Retpolines: Replace indirect branches with a construct that “traps” the predictor into an infinite loop, preventing speculative execution down attacker-controlled paths.
IBRS/STIBP: Microcode updates that restrict indirect branch prediction across privilege boundaries.
Compiler barriers: lfence instructions that serialize execution at critical points.

Writing Prediction-Friendly Code

While compilers and hardware handle most cases, there are patterns that help:

Sort data before branching on it — creates long runs of same-direction branches.
Use branchless alternatives — cmov, bitwise tricks, ?: that compilers turn into conditional moves.

Use __builtin_expect — hints the compiler to lay out code so the common path is fall-through:

if (__builtin_expect(error_condition, 0)) {
    handle_error();  // compiler puts this out-of-line
}

Avoid data-dependent branches in hot loops — replace if (x > threshold) with arithmetic equivalents when possible.

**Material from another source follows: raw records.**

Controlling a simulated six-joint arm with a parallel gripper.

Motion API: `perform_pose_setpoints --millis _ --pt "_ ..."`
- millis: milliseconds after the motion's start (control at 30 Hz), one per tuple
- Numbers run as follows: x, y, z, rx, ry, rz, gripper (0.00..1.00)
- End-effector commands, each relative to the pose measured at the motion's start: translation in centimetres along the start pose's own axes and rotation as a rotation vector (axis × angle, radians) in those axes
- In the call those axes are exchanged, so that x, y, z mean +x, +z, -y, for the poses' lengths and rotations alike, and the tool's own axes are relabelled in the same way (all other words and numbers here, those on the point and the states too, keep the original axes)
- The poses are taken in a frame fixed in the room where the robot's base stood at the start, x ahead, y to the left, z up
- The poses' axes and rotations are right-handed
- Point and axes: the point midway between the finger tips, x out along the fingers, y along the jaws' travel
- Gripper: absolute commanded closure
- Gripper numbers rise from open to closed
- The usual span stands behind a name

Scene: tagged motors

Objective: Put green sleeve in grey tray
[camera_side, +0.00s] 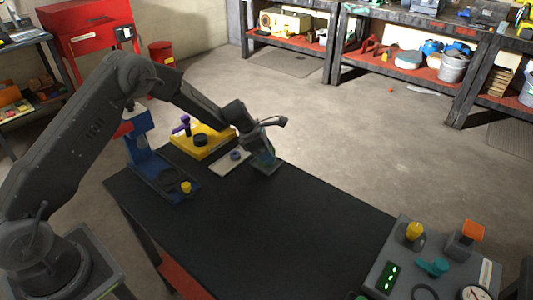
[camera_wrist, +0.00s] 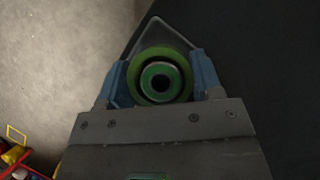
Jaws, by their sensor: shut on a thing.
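My gripper (camera_side: 262,152) is at the far edge of the dark table, pointing down over the small grey tray (camera_side: 272,171). In the wrist view my gripper (camera_wrist: 162,80) has its two blue fingers shut on the sides of the green sleeve (camera_wrist: 160,53), a ring seen end-on with a dark centre. The tray's pale rim (camera_wrist: 153,20) shows past the sleeve. The sleeve is within the tray's outline there, but I cannot tell whether it touches the tray floor. In the side view the gripper hides most of the sleeve.
A pale plate with a blue ring (camera_side: 235,155) lies just left of the tray. A yellow fixture (camera_side: 207,145) and a blue press stand (camera_side: 150,165) are farther left. A grey control box (camera_side: 430,265) is at the front right. The table's middle (camera_side: 270,220) is clear.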

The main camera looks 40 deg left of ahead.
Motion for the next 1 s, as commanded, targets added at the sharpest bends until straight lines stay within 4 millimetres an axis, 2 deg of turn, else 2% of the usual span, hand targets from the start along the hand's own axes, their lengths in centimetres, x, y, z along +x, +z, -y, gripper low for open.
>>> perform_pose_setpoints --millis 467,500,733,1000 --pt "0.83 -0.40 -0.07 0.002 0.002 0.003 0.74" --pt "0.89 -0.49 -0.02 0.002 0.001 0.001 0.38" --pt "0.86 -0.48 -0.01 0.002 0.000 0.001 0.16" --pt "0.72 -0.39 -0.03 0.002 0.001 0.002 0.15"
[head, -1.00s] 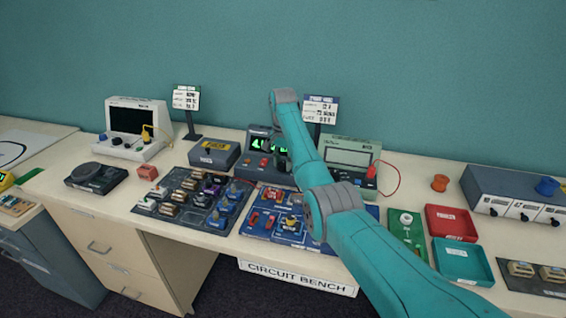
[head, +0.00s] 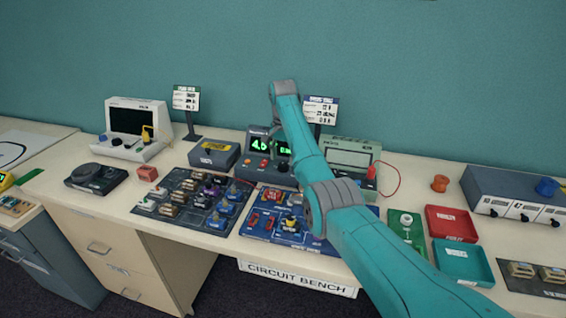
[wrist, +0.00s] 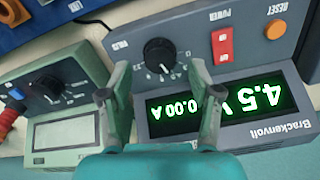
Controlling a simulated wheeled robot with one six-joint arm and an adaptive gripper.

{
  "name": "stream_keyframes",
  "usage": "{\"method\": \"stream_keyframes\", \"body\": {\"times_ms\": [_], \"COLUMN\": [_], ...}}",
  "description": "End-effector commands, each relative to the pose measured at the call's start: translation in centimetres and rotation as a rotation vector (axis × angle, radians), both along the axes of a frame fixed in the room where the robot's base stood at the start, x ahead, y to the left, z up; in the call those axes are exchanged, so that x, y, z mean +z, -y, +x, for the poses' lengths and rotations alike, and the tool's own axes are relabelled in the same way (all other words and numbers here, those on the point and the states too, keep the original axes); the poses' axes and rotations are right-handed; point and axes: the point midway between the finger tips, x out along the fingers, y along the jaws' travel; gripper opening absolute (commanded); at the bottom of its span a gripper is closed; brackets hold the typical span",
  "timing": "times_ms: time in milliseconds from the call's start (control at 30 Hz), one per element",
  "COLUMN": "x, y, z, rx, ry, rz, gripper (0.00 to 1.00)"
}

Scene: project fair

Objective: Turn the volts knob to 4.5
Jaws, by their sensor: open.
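The power supply (head: 259,157) is a dark grey box at the back of the bench, partly behind my arm in the head view. In the wrist view it appears upside down, with its black volts knob (wrist: 160,56) on the front panel. Its green display (wrist: 215,107) reads 4.5 V and 0.00 A. My gripper (wrist: 160,68) is open. Its two fingers stand apart on either side of the knob in the picture, with visible gaps. Contact with the knob does not show. The gripper is hard to make out in the head view.
A red power switch (wrist: 222,45) and an orange reset button (wrist: 275,29) sit beside the knob. A green multimeter (head: 349,157) stands close to the right in the head view. The blue circuit board (head: 262,226) lies in front.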

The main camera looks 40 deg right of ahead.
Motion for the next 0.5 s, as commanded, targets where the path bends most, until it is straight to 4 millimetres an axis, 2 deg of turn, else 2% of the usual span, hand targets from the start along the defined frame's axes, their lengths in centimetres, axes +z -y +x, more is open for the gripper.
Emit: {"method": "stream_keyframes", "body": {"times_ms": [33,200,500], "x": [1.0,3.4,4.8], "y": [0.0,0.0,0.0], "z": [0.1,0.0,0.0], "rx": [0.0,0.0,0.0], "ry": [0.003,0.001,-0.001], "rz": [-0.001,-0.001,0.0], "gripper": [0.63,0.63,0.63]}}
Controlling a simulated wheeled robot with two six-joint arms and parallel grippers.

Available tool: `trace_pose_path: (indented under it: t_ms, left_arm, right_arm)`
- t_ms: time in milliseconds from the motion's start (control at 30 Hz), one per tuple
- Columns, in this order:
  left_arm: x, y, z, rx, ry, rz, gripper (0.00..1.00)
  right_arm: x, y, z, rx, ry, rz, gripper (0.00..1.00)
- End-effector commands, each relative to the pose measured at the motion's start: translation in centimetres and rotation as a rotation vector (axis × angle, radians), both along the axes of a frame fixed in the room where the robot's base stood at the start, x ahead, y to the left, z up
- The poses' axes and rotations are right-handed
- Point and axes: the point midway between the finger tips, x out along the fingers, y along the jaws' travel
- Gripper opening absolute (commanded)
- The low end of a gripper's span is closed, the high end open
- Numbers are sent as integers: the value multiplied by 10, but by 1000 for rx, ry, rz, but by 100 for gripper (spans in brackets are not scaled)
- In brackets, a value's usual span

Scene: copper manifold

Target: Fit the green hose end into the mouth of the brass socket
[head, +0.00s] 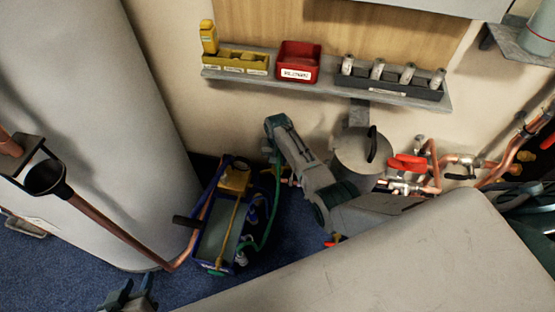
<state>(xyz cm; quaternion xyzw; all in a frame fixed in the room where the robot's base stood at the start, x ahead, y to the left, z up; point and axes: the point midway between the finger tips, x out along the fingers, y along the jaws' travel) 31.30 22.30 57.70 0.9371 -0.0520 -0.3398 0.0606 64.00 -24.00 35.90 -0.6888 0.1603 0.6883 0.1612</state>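The green hose (270,225) rises in a curve from the blue tool crate on the floor toward the end of my right arm. Its upper end is not clear behind the arm. My right arm crosses the middle of the view, and its gripper (274,152) is at the far end, near the upper hose. I cannot tell whether it holds the hose. My left gripper (135,290) is low at the left, empty, with its fingers apart and far from the hose. I cannot clearly pick out the brass socket among the pipe fittings.
The blue crate (211,268) stands on blue carpet beside a large white cylinder (120,110). A wall shelf (425,101) carries a yellow tray, a red bin (297,62) and a dark rack. Copper pipes with a red-handled valve (407,163) run at the right. A grey surface (400,265) fills the lower right.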

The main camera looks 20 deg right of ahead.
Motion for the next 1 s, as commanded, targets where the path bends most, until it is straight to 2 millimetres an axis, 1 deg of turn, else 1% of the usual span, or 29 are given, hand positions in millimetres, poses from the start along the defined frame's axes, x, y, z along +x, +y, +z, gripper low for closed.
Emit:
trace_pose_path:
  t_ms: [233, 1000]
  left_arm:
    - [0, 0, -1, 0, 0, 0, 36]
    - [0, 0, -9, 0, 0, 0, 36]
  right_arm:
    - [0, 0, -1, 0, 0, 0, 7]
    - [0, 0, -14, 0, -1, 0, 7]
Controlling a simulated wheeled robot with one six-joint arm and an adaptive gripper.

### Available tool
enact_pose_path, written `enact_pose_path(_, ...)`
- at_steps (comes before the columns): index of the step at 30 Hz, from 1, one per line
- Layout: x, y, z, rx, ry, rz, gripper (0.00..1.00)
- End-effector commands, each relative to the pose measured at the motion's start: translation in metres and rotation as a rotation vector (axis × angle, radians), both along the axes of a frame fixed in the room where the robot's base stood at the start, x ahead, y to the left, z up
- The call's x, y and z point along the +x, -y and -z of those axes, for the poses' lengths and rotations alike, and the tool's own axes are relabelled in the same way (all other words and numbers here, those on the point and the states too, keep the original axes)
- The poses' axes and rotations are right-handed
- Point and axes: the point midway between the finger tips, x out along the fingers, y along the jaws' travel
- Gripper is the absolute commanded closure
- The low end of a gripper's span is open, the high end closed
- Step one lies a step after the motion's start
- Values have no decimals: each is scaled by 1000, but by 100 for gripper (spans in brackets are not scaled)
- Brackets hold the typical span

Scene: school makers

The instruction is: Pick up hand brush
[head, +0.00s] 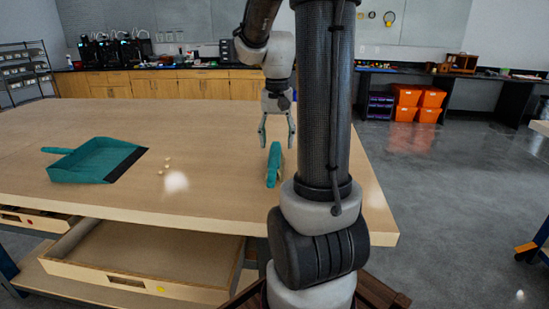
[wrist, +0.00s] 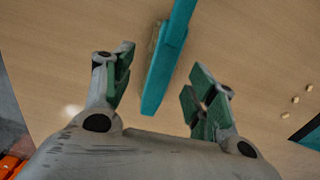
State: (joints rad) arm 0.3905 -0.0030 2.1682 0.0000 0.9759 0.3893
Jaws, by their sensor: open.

Profile with perf stat — check actual misprediction rates:

perf stat -e branches,branch-misses ./my_program
# Output shows total branches and misprediction rate

Summary

  Evolution of Branch Prediction

  Era         Technique             Accuracy    Used In
  ---------   -------------------   --------    ------------------
  1980s       Static (BTFNT)        60-70%      MIPS, SPARC
  Early 90s   2-bit BHT             80-85%      i486, Pentium
  Mid 90s     Two-level / gshare    90-93%      Pentium Pro, Alpha
  Late 90s    Tournament            95-97%      Alpha 21264, P4
  2000s+      TAGE                  96-99%      Haswell+, Zen+
  2020s       Perceptron hybrids    97-99.5%    Apple M-series

Branch prediction is one of those invisible mechanisms that makes modern computing fast. A 15-stage pipeline running at 5 GHz can execute billions of instructions per second — but only if the predictor keeps the pipeline fed with correct-path instructions. The 50+ years of research in this area have produced remarkably effective solutions, turning what could be a crippling performance bottleneck into a nearly transparent optimization.

References

J. E. Smith, “A study of branch prediction strategies,” ISCA 1981 — the foundational paper on two-bit counters.
T.-Y. Yeh and Y. N. Patt, “Two-Level Adaptive Training Branch Prediction,” MICRO 1991 — introduced two-level adaptive prediction.
S. McFarling, “Combining Branch Predictors,” DEC WRL Technical Note TN-36, 1993 — introduced gshare and hybrid/tournament predictors.
A. Seznec, “A 256 Kbits L-TAGE branch predictor,” JILP 2006 — the TAGE predictor used in modern CPUs.
P. Kocher et al., “Spectre Attacks: Exploiting Speculative Execution,” IEEE S&P 2019 — the Spectre vulnerability paper.
Intel 64 and IA-32 Architectures Optimization Reference Manual, Chapter 3 — Intel’s official guidance on branch prediction behavior.
Agner Fog, “The microarchitecture of Intel, AMD, and VIA CPUs” — detailed reverse-engineering of branch predictor implementations.